And I need to know what does no replay protection mean?
It means that a transaction that is sent on one side of the fork can also happen on the other side of the fork even if the sender doesn't intend it to.
So does that mean for example if I send you BTC from the legacy chain, that the same transaction eill happen on the btc2 chain?
It can. Yes. It doesn't mean it always will, but if you don't take the appropriate precautions it is a risk.
What does this mean for those who dint want the 2X coin or be on that chain?
That depends on what they do with it.
What's the worse that can happen?
Imagine that you have 10 BTC before the fork (That's $56,000 worth at today's exchange rate)
Now imagine that on the day of the fork you therefore have 10 1X_BTC and 10 2X_BTC.
You decide that you don't want the 2X_BTC and you don't want to be on that chain. You find someone that does want the 2X_BTC, and the 2X_BTC exchange rate is only $500 per 2X_BTC. They pay you $5000 for your 2X_BTC. You create a 2X_BTC transaction and send them the 2X_BTC. After you leave with your $5000, they copy the 2X_BTC transaction and re-broadcast it on the 1X_BTC network. You get home and open your 1X_BTC wallet and discover that your 1X_BTC are all gone!
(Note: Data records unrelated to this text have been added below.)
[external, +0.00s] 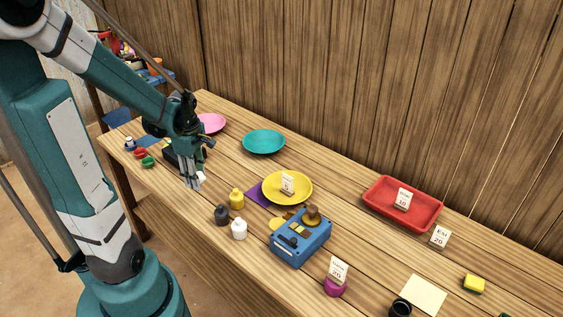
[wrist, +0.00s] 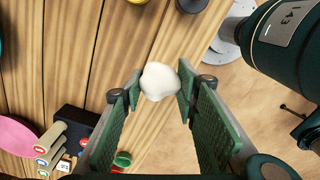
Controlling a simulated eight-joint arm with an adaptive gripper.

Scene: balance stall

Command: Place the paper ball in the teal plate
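The paper ball (wrist: 160,81) is a small white lump between my two green-padded fingertips, with a finger touching each side. It also shows as a white spot at the fingertips in the external view (external: 201,176). My gripper (external: 193,181) is shut on it, pointing down at the front left part of the table; its height above the wood is hard to tell. The teal plate (external: 264,142) lies flat and empty at the back of the table, to the right of and behind my gripper.
A pink plate (external: 211,123) lies left of the teal one. A yellow plate (external: 288,188) with a price card, small bottles (external: 237,199), a blue box (external: 301,238) and a red tray (external: 403,204) stand to the right. Bare wood lies between my gripper and the teal plate.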

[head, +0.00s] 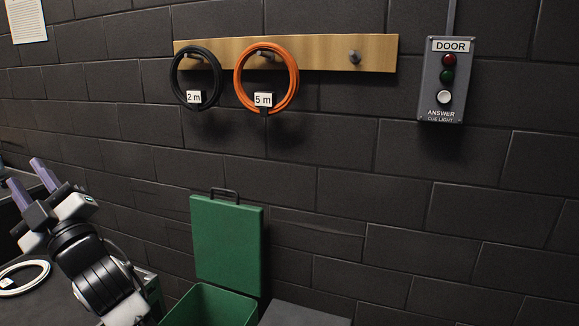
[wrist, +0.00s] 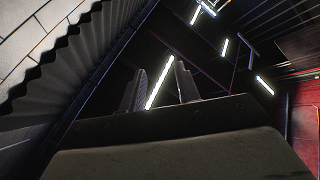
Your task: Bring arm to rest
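My gripper (head: 25,174) is at the left edge of the head view, with its two purple fingers pointing up and apart. In the wrist view my gripper (wrist: 160,70) shows two dark fingers with a gap and nothing held between them. Behind them are a dark ceiling and bright light strips. My arm (head: 95,270) rises from the lower left of the head view, bent, and the gripper is clear of the wall.
A wooden rail (head: 330,52) holds a black coil (head: 177,85) and an orange coil (head: 239,85). A door cue box (head: 460,105) is at right. A green box (head: 210,305) with its lid (head: 228,240) raised stands below. A white coil (head: 22,288) lies lower left.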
They got $61,000 worth of coins (1X_BTC + 2X_BTC) and you got $5000.
After difficulty being defined wouldn't it be more work for transaction to go through a 1MB block as opposed to a 2 MB?
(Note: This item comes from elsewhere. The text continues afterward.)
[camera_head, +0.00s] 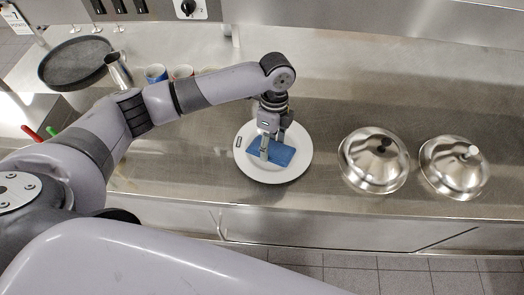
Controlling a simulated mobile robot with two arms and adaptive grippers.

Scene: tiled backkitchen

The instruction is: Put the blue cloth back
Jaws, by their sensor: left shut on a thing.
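The blue cloth (284,156) is on the white plate (272,176) on the steel counter. My left gripper (264,155) points down over the plate and is shut on the cloth near its middle. The fingers hide part of the cloth, and I cannot tell whether it is lifted off the plate. My right gripper is not in view.
Two steel domed lids, a left one (360,160) and a right one (448,168), stand right of the plate. A dark round tray (75,62), a metal cup (118,70) and two small cups (155,73) are at the back left. The counter's front edge is close below the plate.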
If I'm wrong please let me know.
No.
Difficulty is determined by the amount of hash power, not by the size of the block.
The Bitcoin style of crypto-currency adjusts difficulty once every 2,016 blocks.
If it takes longer than 20,160 minutes to complete those 2,016 blocks, then it took too long and the difficulty is reduced proportionally so that the next 2,016 blocks will take closer to an average of 10 minutes per block.
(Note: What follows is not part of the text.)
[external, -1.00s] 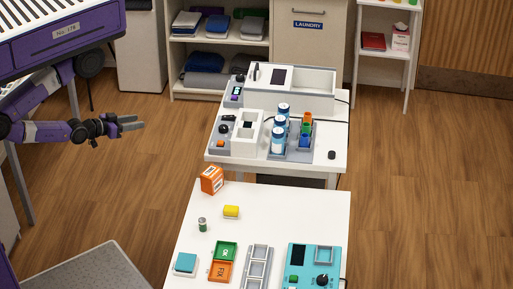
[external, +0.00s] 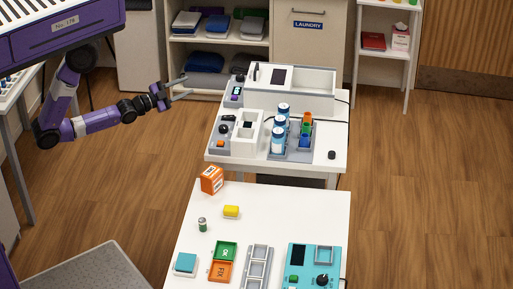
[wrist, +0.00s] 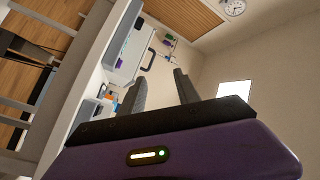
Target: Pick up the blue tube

If it takes shorter than 20,160 minutes to complete those 2,016 block, then it didn't take long enough and the difficulty is increased proportionally so that the next 2,016 blocks will take closer to an average of 10 minutes per block.
Therefore, the chain that has the most hash power working on the blocks will have the "most accumulated difficulty" regardless of the size of the blocks.